--- Task goal ---
Give all of the lines again exactly as they read.

§

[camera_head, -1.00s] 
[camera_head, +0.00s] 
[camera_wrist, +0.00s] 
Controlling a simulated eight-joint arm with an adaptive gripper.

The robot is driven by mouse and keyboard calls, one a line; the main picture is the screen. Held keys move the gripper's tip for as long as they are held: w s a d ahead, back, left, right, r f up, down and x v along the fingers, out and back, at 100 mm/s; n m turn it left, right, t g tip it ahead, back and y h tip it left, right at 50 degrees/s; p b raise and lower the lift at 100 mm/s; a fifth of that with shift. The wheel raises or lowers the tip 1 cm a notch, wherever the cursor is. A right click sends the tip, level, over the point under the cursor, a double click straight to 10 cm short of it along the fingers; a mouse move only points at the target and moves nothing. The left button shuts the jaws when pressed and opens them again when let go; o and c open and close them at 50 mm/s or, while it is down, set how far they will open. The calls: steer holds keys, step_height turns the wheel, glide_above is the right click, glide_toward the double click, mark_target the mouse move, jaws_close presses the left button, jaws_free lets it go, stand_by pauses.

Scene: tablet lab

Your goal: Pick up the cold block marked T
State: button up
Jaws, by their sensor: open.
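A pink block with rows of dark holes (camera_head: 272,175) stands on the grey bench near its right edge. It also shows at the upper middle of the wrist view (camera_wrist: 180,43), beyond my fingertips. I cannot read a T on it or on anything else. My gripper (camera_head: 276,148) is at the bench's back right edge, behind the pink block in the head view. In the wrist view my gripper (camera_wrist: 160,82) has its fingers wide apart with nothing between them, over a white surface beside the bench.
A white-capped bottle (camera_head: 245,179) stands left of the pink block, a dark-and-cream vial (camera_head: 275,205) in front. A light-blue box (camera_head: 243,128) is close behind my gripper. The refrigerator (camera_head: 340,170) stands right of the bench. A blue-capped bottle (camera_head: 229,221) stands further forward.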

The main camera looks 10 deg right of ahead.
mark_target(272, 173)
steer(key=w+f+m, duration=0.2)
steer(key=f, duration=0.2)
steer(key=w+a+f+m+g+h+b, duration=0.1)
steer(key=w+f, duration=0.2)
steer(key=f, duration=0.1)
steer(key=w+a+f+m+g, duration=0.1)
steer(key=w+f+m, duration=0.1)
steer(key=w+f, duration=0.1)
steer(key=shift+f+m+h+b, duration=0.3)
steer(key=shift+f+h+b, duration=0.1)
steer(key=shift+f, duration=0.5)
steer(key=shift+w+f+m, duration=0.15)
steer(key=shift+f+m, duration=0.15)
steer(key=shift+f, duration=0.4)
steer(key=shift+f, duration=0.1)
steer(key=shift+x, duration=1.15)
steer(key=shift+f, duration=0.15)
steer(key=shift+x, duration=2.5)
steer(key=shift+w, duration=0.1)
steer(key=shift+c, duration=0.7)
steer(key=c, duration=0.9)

§

--- Task output ---
[camera_head, -1.00s] 
[camera_head, +0.00s] 
[camera_wrist, +0.00s] 
Controlling a simulated eight-joint arm with an adaptive gripper.

The robot is driven by mouse and keyboard calls, one a line; the main picture is the screen. Held keys move the gripper's tip for as long as they are held: w s a d ahead, back, left, right, r f up, down and x v along the fingers, out and back, at 100 mm/s; n m turn it left, right, t g tip it ahead, back and y h tip it left, right at 50 degrees/s; p b raise and lower the lift at 100 mm/s; a fifth of that with shift. The wheel raises or lowers the tip 1 cm a notch, wherever the cursor is. A right click sends the tip, level, over the point under the cursor, a double click straight to 10 cm short of it along the fingers; a mouse move only points at the target and moves nothing. The left button shuts the jaws when pressed and opens them again when let go; o and c open and close them at 50 mm/s or, while it is down, set how far they will open. The calls: steer holds keys, step_height turns the wheel, glide_above is the right click, glide_toward the double click, mark_target the mouse move, jaws_close presses the left button, jaws_free lets it go, stand_by pauses.

Scene: tablet lab

Your goal: Pick up the cold block marked T
State: button up
Jaws, by their sensor: open.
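A pink block with rows of dark holes (camera_head: 272,175) stands on the grey bench near its right edge. It also shows at the upper middle of the wrist view (camera_wrist: 180,43), beyond my fingertips. I cannot read a T on it or on anything else. My gripper (camera_head: 276,148) is at the bench's back right edge, behind the pink block in the head view. In the wrist view my gripper (camera_wrist: 160,82) has its fingers wide apart with nothing between them, over a white surface beside the bench.
A white-capped bottle (camera_head: 245,179) stands left of the pink block, a dark-and-cream vial (camera_head: 275,205) in front. A light-blue box (camera_head: 243,128) is close behind my gripper. The refrigerator (camera_head: 340,170) stands right of the bench. A blue-capped bottle (camera_head: 229,221) stands further forward.

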The main camera looks 10 deg right of ahead.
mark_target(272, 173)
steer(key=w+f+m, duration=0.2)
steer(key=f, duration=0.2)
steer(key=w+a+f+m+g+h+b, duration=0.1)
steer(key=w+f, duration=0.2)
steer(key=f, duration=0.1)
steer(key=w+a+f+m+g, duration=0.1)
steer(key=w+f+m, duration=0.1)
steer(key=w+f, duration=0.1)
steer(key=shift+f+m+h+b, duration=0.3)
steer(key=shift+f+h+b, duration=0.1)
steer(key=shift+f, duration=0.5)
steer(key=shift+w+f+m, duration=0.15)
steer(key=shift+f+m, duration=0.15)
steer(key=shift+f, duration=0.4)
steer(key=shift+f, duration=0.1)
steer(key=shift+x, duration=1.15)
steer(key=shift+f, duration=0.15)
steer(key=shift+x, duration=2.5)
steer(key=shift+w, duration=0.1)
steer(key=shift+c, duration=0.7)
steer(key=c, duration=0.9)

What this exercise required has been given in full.